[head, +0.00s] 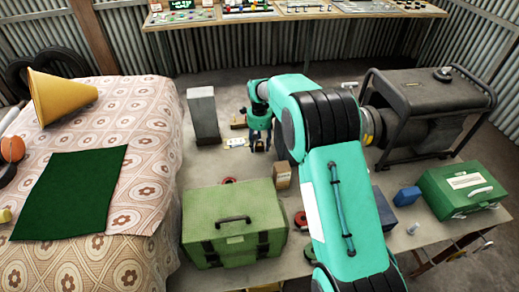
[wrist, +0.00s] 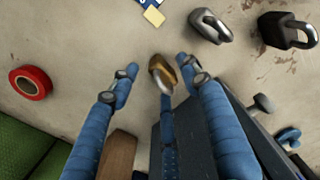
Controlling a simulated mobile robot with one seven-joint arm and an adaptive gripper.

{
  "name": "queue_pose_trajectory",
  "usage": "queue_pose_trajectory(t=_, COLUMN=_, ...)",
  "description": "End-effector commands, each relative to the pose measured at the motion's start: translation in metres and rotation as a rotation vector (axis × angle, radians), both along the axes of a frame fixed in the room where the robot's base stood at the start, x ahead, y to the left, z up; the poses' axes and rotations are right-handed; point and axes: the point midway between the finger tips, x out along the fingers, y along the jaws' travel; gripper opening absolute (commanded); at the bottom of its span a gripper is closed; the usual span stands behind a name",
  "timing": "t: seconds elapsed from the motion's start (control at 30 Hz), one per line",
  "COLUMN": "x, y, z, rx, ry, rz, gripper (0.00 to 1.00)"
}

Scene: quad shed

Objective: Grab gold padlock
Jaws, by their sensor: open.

__________

Your copy of the data should match it exactly, except that pictures are left out.

* [EXPECTED ANSWER]:
[head, +0.00s] 
[wrist, +0.00s] 
Controlling a simulated mobile robot with one seven-joint arm and an adaptive gripper.

{
  "name": "queue_pose_trajectory",
  "usage": "queue_pose_trajectory(t=_, COLUMN=_, ...)",
  "description": "End-effector commands, each relative to the pose measured at the motion's start: translation in metres and rotation as a rotation vector (axis × angle, radians), both along the axes of a frame fixed in the room where the robot's base stood at the start, x ahead, y to the left, z up; the poses' axes and rotations are right-handed; point and axes: the point midway between the finger tips, x out along the fingers, y along the jaws' travel; gripper opening absolute (commanded); at the bottom of its span a gripper is closed; the usual span stands behind a name",
  "timing": "t: seconds elapsed from the motion's start (control at 30 Hz), one per line",
  "COLUMN": "x, y, z, rx, ry, rz, gripper (0.00 to 1.00)"
}

Scene: quad shed

Objective: Grab gold padlock
Jaws, by their sensor: open.

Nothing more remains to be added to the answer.